* Begin RECORD EXCERPTS *
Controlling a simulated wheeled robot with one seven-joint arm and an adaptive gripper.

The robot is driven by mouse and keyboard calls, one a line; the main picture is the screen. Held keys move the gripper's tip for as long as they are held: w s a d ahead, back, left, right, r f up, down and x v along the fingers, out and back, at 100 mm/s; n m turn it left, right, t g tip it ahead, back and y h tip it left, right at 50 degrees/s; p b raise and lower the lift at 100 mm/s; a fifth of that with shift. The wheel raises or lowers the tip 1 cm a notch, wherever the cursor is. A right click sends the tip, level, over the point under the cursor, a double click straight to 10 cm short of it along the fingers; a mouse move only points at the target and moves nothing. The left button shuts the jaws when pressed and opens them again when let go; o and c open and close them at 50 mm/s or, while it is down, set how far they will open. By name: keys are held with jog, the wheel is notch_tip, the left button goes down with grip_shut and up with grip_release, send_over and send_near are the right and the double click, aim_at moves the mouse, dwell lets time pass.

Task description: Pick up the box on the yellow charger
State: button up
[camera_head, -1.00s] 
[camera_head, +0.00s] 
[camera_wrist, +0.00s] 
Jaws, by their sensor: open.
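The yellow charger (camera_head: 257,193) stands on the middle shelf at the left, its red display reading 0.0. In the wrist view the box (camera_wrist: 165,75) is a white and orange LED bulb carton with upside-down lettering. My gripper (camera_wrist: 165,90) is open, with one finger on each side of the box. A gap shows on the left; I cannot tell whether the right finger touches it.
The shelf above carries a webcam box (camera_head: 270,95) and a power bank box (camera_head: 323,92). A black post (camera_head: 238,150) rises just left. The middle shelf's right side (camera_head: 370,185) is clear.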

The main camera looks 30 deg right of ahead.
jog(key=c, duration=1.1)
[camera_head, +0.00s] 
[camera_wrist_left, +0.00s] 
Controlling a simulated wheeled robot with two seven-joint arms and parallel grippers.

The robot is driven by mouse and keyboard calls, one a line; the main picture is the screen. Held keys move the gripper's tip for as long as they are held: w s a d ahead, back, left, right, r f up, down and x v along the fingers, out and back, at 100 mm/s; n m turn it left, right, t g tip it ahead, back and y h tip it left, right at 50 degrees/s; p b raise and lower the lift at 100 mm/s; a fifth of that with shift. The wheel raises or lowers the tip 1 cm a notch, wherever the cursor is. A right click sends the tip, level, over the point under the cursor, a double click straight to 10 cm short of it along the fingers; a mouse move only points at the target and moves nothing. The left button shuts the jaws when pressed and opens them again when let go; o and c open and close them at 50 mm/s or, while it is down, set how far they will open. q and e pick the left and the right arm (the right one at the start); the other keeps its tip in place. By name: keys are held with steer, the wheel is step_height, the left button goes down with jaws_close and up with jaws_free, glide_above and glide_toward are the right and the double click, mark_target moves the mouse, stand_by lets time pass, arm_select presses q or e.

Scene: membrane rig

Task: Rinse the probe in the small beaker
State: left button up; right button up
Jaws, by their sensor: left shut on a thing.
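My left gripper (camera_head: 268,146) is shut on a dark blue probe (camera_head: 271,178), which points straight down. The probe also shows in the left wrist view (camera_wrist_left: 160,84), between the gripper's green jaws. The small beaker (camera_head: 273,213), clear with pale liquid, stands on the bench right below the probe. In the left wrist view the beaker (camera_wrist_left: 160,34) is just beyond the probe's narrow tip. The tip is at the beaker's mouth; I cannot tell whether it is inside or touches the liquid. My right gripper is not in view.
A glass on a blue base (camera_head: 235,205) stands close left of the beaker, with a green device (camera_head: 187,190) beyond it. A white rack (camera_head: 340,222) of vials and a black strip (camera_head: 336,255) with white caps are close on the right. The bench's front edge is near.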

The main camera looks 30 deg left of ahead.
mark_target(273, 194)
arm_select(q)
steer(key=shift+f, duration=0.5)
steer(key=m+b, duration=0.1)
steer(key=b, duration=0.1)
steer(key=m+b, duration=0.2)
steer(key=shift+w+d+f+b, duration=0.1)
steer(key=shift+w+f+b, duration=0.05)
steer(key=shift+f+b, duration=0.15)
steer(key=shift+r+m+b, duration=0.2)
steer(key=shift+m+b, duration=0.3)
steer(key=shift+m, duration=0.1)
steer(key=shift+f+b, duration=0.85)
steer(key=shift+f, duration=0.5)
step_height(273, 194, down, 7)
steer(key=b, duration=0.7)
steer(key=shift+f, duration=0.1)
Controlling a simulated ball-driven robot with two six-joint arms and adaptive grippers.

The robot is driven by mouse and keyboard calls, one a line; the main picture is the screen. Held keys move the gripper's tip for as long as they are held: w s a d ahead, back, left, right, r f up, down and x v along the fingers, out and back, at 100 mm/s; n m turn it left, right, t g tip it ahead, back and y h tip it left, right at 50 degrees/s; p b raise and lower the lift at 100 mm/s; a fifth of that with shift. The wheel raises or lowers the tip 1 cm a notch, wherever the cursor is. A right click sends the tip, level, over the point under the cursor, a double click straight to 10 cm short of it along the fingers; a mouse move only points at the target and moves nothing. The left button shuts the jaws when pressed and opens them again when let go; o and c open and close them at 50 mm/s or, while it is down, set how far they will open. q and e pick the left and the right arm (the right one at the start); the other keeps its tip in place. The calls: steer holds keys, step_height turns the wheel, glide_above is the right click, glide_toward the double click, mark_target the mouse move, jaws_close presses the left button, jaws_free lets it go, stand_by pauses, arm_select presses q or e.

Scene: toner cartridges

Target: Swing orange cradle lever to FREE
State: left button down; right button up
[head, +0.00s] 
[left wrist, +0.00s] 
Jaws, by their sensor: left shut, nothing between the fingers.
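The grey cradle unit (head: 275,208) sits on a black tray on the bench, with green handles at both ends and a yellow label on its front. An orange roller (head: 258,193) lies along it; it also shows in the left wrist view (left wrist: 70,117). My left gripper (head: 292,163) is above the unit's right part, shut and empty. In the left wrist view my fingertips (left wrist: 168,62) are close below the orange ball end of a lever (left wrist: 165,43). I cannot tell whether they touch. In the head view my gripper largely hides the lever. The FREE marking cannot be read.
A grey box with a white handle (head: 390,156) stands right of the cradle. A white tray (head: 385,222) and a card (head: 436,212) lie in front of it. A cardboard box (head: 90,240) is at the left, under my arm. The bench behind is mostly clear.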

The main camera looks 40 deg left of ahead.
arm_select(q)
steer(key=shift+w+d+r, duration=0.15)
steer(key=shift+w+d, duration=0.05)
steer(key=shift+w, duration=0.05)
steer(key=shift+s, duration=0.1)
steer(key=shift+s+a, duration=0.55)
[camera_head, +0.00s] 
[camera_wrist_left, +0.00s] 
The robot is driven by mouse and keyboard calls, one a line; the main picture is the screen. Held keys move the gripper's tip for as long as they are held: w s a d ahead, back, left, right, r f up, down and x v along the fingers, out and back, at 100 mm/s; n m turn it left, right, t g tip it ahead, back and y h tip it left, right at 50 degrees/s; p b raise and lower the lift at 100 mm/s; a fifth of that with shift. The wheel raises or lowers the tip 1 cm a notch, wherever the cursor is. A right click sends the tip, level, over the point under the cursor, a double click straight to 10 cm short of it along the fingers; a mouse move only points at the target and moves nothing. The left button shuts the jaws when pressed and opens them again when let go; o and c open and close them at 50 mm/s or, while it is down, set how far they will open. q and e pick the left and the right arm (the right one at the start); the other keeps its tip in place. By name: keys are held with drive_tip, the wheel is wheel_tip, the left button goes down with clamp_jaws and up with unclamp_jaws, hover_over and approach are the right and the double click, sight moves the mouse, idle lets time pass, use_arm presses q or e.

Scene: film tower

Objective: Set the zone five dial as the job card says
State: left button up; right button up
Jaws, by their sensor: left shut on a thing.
* End RECORD EXCERPTS *
DIRECTIONS FOR THIS TASK — Every record shown above should be written out again exactly.

ANSWER TO THIS TASK —
Controlling a simulated wheeled robot with one seven-joint arm and an adaptive gripper.

The robot is driven by mouse and keyboard calls, one a line; the main picture is the screen. Held keys move the gripper's tip for as long as they are held: w s a d ahead, back, left, right, r f up, down and x v along the fingers, out and back, at 100 mm/s; n m turn it left, right, t g tip it ahead, back and y h tip it left, right at 50 degrees/s; p b raise and lower the lift at 100 mm/s; a fifth of that with shift. The wheel raises or lowers the tip 1 cm a notch, wherever the cursor is. A right click sends the tip, level, over the point under the cursor, a double click straight to 10 cm short of it along the fingers; a mouse move only points at the target and moves nothing. The left button shuts the jaws when pressed and opens them again when let go; o and c open and close them at 50 mm/s or, while it is down, set how far they will open. By name: keys are held with jog, the wheel is notch_tip, the left button goes down with grip_shut and up with grip_release, send_over and send_near are the right and the double click, aim_at moves the mouse, dwell lets time pass.

Task description: Pick up the box on the yellow charger
State: button up
[camera_head, -1.00s] 
[camera_head, +0.00s] 
[camera_wrist, +0.00s] 
Jaws, by their sensor: open.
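The yellow charger (camera_head: 257,193) stands on the middle shelf at the left, its red display reading 0.0. In the wrist view the box (camera_wrist: 165,75) is a white and orange LED bulb carton with upside-down lettering. My gripper (camera_wrist: 165,90) is open, with one finger on each side of the box. A gap shows on the left; I cannot tell whether the right finger touches it.
The shelf above carries a webcam box (camera_head: 270,95) and a power bank box (camera_head: 323,92). A black post (camera_head: 238,150) rises just left. The middle shelf's right side (camera_head: 370,185) is clear.

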The main camera looks 30 deg right of ahead.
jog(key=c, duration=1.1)
[camera_head, +0.00s] 
[camera_wrist_left, +0.00s] 
Controlling a simulated wheeled robot with two seven-joint arms and parallel grippers.

The robot is driven by mouse and keyboard calls, one a line; the main picture is the screen. Held keys move the gripper's tip for as long as they are held: w s a d ahead, back, left, right, r f up, down and x v along the fingers, out and back, at 100 mm/s; n m turn it left, right, t g tip it ahead, back and y h tip it left, right at 50 degrees/s; p b raise and lower the lift at 100 mm/s; a fifth of that with shift. The wheel raises or lowers the tip 1 cm a notch, wherever the cursor is. A right click sends the tip, level, over the point under the cursor, a double click straight to 10 cm short of it along the fingers; a mouse move only points at the target and moves nothing. The left button shuts the jaws when pressed and opens them again when let go; o and c open and close them at 50 mm/s or, while it is down, set how far they will open. q and e pick the left and the right arm (the right one at the start); the other keeps its tip in place. By name: keys are held with steer, the wheel is step_height, the left button goes down with jaws_close and up with jaws_free, glide_above and glide_toward are the right and the double click, mark_target moves the mouse, stand_by lets time pass, arm_select presses q or e.

Scene: membrane rig

Task: Rinse the probe in the small beaker
State: left button up; right button up
Jaws, by their sensor: left shut on a thing.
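My left gripper (camera_head: 268,146) is shut on a dark blue probe (camera_head: 271,178), which points straight down. The probe also shows in the left wrist view (camera_wrist_left: 160,84), between the gripper's green jaws. The small beaker (camera_head: 273,213), clear with pale liquid, stands on the bench right below the probe. In the left wrist view the beaker (camera_wrist_left: 160,34) is just beyond the probe's narrow tip. The tip is at the beaker's mouth; I cannot tell whether it is inside or touches the liquid. My right gripper is not in view.
A glass on a blue base (camera_head: 235,205) stands close left of the beaker, with a green device (camera_head: 187,190) beyond it. A white rack (camera_head: 340,222) of vials and a black strip (camera_head: 336,255) with white caps are close on the right. The bench's front edge is near.

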The main camera looks 30 deg left of ahead.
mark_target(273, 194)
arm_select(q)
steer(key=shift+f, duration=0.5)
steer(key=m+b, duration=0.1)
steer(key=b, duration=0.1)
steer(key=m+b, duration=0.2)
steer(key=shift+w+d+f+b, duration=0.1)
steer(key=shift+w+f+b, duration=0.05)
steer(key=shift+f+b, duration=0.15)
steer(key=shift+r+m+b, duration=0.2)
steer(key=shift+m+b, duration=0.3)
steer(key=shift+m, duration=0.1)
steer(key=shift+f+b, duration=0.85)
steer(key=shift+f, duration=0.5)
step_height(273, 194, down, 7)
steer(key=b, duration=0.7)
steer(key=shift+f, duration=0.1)
Controlling a simulated ball-driven robot with two six-joint arms and adaptive grippers.

The robot is driven by mouse and keyboard calls, one a line; the main picture is the screen. Held keys move the gripper's tip for as long as they are held: w s a d ahead, back, left, right, r f up, down and x v along the fingers, out and back, at 100 mm/s; n m turn it left, right, t g tip it ahead, back and y h tip it left, right at 50 degrees/s; p b raise and lower the lift at 100 mm/s; a fifth of that with shift. The wheel raises or lowers the tip 1 cm a notch, wherever the cursor is. A right click sends the tip, level, over the point under the cursor, a double click straight to 10 cm short of it along the fingers; a mouse move only points at the target and moves nothing. The left button shuts the jaws when pressed and opens them again when let go; o and c open and close them at 50 mm/s or, while it is down, set how far they will open. q and e pick the left and the right arm (the right one at the start); the other keeps its tip in place. The calls: steer holds keys, step_height turns the wheel, glide_above is the right click, glide_toward the double click, mark_target the mouse move, jaws_close presses the left button, jaws_free lets it go, stand_by pauses, arm_select presses q or e.

Scene: toner cartridges

Target: Swing orange cradle lever to FREE
State: left button down; right button up
[head, +0.00s] 
[left wrist, +0.00s] 
Jaws, by their sensor: left shut, nothing between the fingers.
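The grey cradle unit (head: 275,208) sits on a black tray on the bench, with green handles at both ends and a yellow label on its front. An orange roller (head: 258,193) lies along it; it also shows in the left wrist view (left wrist: 70,117). My left gripper (head: 292,163) is above the unit's right part, shut and empty. In the left wrist view my fingertips (left wrist: 168,62) are close below the orange ball end of a lever (left wrist: 165,43). I cannot tell whether they touch. In the head view my gripper largely hides the lever. The FREE marking cannot be read.
A grey box with a white handle (head: 390,156) stands right of the cradle. A white tray (head: 385,222) and a card (head: 436,212) lie in front of it. A cardboard box (head: 90,240) is at the left, under my arm. The bench behind is mostly clear.

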The main camera looks 40 deg left of ahead.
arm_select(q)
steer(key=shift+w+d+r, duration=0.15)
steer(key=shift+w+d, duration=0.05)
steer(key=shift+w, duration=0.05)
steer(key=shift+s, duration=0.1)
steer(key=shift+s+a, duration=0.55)
[camera_head, +0.00s] 
[camera_wrist_left, +0.00s] 
The robot is driven by mouse and keyboard calls, one a line; the main picture is the screen. Held keys move the gripper's tip for as long as they are held: w s a d ahead, back, left, right, r f up, down and x v along the fingers, out and back, at 100 mm/s; n m turn it left, right, t g tip it ahead, back and y h tip it left, right at 50 degrees/s; p b raise and lower the lift at 100 mm/s; a fifth of that with shift. The wheel raises or lowers the tip 1 cm a notch, wherever the cursor is. A right click sends the tip, level, over the point under the cursor, a double click straight to 10 cm short of it along the fingers; a mouse move only points at the target and moves nothing. The left button shuts the jaws when pressed and opens them again when let go; o and c open and close them at 50 mm/s or, while it is down, set how far they will open. q and e pick the left and the right arm (the right one at the start); the other keeps its tip in place. By name: keys are held with drive_tip, the wheel is wheel_tip, the left button goes down with clamp_jaws and up with unclamp_jaws, hover_over and approach are the right and the double click, sight moves the mouse, idle lets time pass, use_arm presses q or e.

Scene: film tower

Objective: Set the zone five dial as the job card says
State: left button up; right button up
Jaws, by their sensor: left shut on a thing.

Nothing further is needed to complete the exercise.